RAP 2.5(a) states that this court may refuse to review any claim of error that was not raised in the trial court, subject to certain exceptions. In Washington Cooperative Chick Ass'n v. Jacobs, our Supreme Court explained that after once amending its complaint, the plaintiffs could not amend it again without permission from the trial court, which could have been granted or denied within the trial court's discretion. 42 Wn.2d 460, 465, 256 P.2d 294 (1953); CR 15(a) ("A party may amend the party's pleading once as a matter of course at any time before a responsive pleading is served . . . . Otherwise, a party may amend the party's pleading only by leave of court or by written consent of the adverse party." (Emphasis added.)). However, because the plaintiffs did not request "leave to file any additional amendments to its pleading and did not attempt to show that any successful amendment could be made" at the trial court level, the Supreme Court could not consider the issue. Chick Ass'n, 42 Wn.2d at 466.

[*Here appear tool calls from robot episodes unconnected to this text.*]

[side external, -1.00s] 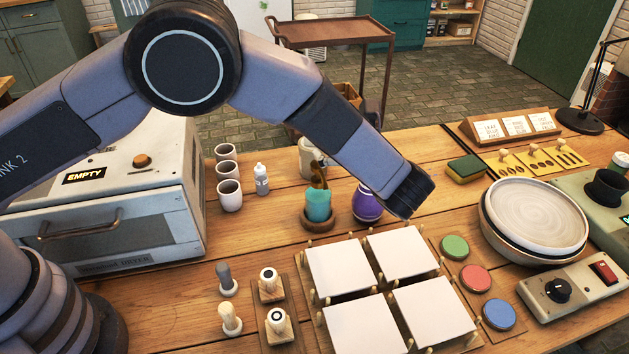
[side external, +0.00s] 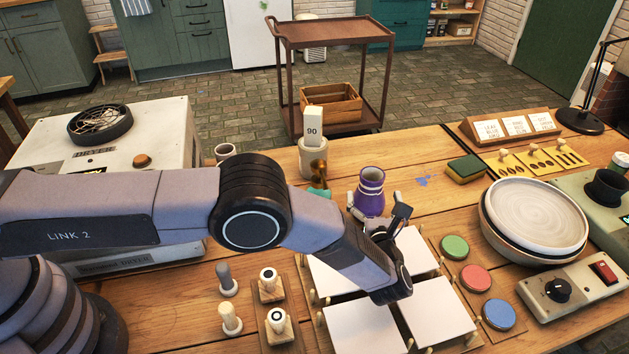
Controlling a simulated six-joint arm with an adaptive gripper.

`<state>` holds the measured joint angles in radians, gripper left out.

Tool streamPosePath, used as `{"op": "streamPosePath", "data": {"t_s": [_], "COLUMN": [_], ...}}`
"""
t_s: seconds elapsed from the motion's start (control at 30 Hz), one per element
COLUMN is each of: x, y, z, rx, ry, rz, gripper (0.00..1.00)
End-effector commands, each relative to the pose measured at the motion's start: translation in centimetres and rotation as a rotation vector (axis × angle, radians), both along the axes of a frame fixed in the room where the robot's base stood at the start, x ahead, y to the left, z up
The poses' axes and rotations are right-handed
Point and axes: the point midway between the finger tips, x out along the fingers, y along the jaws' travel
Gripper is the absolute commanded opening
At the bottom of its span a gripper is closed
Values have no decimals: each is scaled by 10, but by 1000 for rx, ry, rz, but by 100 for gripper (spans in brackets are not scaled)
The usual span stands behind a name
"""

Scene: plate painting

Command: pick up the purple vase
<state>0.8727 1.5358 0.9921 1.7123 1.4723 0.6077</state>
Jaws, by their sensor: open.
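The purple vase (side external: 371,184) stands upright on the wooden table, behind the white square tiles. It has a paler neck with a light band and an open dark mouth. My gripper (side external: 374,198) is low at the vase, coming from the front. Its fingers are open, one on the left side of the vase and one on the right. I cannot tell whether either finger touches it. The lower front of the vase is partly hidden by my gripper.
A pale pot (side external: 312,158) with a "90" card stands behind and left of the vase. A teal cup (side external: 320,192) is mostly hidden by my arm. White tiles (side external: 440,308) lie in front. Blue splotches (side external: 427,180) mark the table right of the vase, near a sponge (side external: 466,168).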

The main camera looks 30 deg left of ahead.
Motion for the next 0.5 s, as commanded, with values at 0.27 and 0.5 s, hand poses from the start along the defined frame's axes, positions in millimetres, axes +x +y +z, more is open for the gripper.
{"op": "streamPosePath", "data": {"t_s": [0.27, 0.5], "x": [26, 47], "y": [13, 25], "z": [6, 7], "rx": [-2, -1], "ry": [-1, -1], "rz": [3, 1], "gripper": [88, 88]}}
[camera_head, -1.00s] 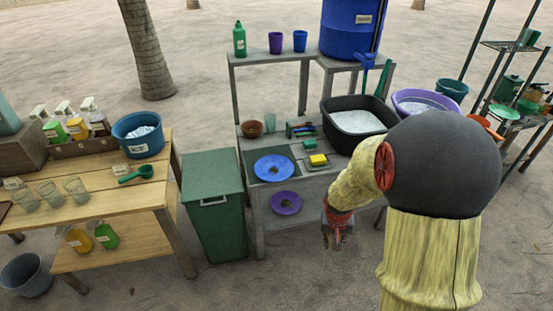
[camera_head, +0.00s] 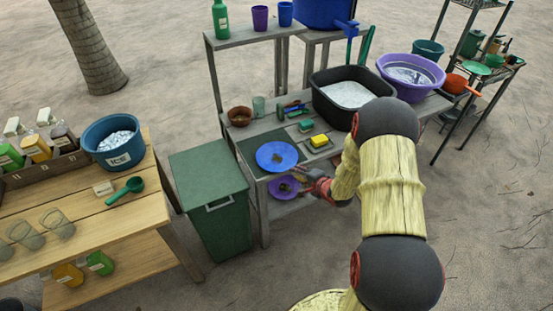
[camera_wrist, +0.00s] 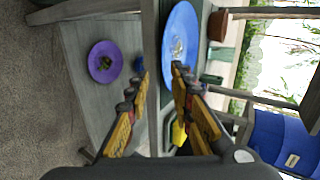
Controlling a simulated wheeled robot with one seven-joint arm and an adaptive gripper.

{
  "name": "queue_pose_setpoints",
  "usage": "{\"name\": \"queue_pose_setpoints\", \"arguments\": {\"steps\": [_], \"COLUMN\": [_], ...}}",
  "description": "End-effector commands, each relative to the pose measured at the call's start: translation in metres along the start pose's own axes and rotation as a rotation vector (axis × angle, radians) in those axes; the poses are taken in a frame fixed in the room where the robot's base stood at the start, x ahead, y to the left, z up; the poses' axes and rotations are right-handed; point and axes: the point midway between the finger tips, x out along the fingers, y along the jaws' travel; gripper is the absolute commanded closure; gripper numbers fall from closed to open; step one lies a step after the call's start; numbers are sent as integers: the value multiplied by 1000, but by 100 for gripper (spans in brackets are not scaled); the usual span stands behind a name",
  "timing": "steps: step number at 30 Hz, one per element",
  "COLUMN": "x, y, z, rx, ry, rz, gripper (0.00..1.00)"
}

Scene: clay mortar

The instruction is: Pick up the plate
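A blue plate (camera_head: 276,156) with a dark smudge in its middle lies on the front of the grey counter. It is large in the wrist view (camera_wrist: 178,25). A purple plate (camera_head: 284,188), also smudged, lies on the shelf below and shows at left in the wrist view (camera_wrist: 105,58). My gripper (camera_head: 307,174) is just off the counter's front edge, right of both plates in the head view. In the wrist view my gripper (camera_wrist: 160,72) is open and empty. One fingertip overlaps the blue plate's near end in the picture; whether they touch I cannot tell.
The counter (camera_head: 330,172) also holds a yellow sponge (camera_head: 319,141), a brown bowl (camera_head: 239,117) and a black basin (camera_head: 350,118). A green bin (camera_head: 208,190) stands left of it. A wooden table (camera_head: 95,215) is further left. Sandy floor lies clear at right.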

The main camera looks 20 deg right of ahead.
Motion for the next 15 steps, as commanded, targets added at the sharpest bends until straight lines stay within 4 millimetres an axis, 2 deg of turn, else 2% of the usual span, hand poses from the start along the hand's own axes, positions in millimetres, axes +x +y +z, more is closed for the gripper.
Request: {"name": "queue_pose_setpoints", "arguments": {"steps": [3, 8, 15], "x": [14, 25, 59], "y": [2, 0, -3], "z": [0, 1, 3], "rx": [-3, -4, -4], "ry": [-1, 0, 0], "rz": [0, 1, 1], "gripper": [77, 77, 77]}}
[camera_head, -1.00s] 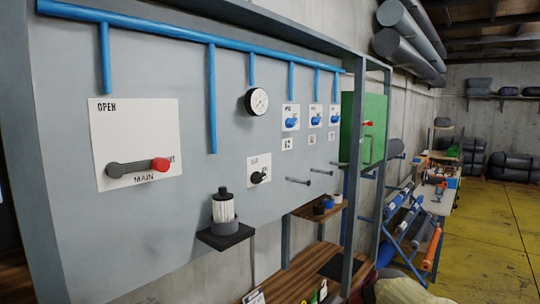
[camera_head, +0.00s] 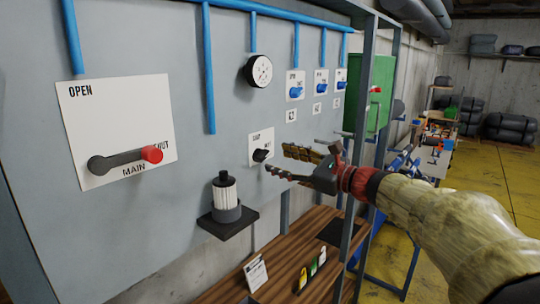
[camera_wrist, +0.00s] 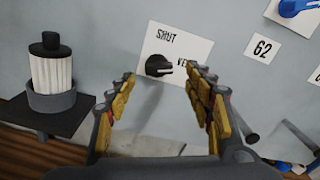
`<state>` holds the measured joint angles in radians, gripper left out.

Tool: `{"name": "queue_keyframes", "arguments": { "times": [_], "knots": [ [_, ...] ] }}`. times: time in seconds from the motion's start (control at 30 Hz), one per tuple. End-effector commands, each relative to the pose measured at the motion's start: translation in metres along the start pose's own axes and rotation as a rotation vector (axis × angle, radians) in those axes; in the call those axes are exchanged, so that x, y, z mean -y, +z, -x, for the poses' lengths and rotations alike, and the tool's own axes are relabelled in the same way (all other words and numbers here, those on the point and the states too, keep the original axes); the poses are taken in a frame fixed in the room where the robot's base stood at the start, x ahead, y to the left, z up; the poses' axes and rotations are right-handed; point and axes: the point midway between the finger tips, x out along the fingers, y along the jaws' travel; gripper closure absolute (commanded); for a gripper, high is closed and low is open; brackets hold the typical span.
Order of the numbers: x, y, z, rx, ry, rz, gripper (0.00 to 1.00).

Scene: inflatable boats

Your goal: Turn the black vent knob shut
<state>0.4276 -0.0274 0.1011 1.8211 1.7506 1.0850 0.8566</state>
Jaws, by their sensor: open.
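The black vent knob (camera_head: 261,155) sits on a small white label plate (camera_head: 259,142) on the grey panel. In the wrist view the knob (camera_wrist: 158,66) shows between and beyond my fingertips, with its pointer toward the right, at the lettering "VE..."; "SHUT" is printed above it. The rest of the lettering is hidden by a finger. My gripper (camera_head: 276,160) is open and empty, just right of the knob in the head view. In the wrist view its two yellow-padded fingers (camera_wrist: 165,77) stand either side of the knob, apart from it.
A white ribbed filter (camera_head: 224,194) stands on a black shelf (camera_head: 229,222) left of the knob. A lever with a red end (camera_head: 152,154) is at the left. Blue valves (camera_head: 296,92) and a gauge (camera_head: 259,71) are above. A wooden bench (camera_head: 225,283) is below.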

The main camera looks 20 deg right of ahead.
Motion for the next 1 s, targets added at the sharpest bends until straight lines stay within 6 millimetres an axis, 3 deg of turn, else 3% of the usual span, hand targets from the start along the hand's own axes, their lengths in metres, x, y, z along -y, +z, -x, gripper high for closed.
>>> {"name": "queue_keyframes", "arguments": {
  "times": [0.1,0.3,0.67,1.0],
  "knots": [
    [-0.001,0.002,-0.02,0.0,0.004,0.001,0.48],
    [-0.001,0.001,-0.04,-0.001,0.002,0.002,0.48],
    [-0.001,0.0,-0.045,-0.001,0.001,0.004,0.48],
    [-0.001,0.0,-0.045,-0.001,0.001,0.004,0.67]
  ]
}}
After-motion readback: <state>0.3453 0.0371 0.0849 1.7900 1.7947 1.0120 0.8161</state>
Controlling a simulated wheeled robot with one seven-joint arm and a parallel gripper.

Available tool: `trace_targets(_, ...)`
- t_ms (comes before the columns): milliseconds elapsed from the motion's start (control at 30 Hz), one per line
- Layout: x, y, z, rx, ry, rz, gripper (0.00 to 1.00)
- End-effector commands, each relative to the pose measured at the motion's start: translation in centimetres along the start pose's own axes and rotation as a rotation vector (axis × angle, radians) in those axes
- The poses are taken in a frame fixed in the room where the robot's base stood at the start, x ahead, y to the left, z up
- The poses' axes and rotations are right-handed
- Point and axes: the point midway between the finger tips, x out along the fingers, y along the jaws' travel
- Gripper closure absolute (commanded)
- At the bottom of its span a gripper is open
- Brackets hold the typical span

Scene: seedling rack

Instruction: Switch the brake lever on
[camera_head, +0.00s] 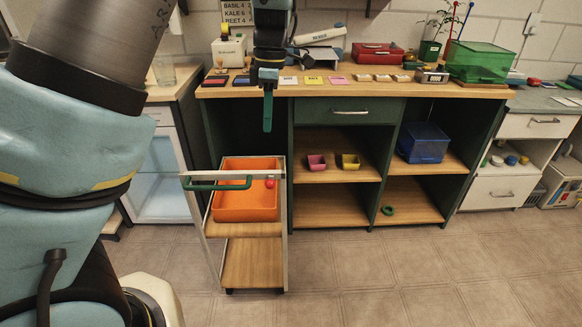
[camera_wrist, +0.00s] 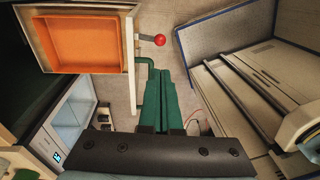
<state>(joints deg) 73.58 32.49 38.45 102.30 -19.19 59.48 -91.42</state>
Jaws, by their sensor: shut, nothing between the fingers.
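The brake lever is a short rod with a red ball knob (camera_head: 270,183) at the near upper edge of a wheeled cart (camera_head: 243,229). In the wrist view the red knob (camera_wrist: 160,40) stands out from the cart's edge, just beyond my fingertips in the picture. My gripper (camera_head: 267,125) points down with its green fingers together and empty, above the knob in the head view. The fingers (camera_wrist: 164,78) also show closed in the wrist view. Whether they touch the lever or the cart's green handle (camera_wrist: 142,63) is unclear, but I see no contact in the head view.
The cart holds an orange bin (camera_head: 245,206), and its green handle (camera_head: 205,187) spans the near side. A green workbench with a wooden top (camera_head: 440,90) stands behind and right. A glass-front cabinet (camera_head: 166,178) stands left. The tiled floor (camera_head: 400,275) at front right is clear.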

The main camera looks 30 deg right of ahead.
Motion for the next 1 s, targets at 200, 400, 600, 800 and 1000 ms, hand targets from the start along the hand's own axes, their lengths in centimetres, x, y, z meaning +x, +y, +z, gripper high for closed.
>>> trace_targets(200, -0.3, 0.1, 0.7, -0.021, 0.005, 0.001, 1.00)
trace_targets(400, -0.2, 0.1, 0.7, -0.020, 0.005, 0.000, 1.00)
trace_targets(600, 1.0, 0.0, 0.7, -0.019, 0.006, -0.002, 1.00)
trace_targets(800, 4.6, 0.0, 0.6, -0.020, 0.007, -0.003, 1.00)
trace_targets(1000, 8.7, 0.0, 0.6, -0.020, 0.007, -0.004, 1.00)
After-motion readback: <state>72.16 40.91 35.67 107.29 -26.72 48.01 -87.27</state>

Similarly, here, BHPO did not request leave to amend their complaint again at the trial court level. Additionally, they do not and did not explain how a further amendment would cure the deficiencies in their second amended complaint. Because they failed to request leave to amend at the trial court level, we decline to consider the issue.
CONCLUSION
We affirm the trial court's dismissal of the first and second causes of action and, on different grounds, affirm the trial court's dismissal of the seventh and eighth causes of action.
A majority of the panel has determined this opinion will not be printed in the Washington Appellate Reports, but it will be filed for public record pursuant to RCW 2.06.040.
WE CONCUR: Fearing, J., Staab, A.C.J.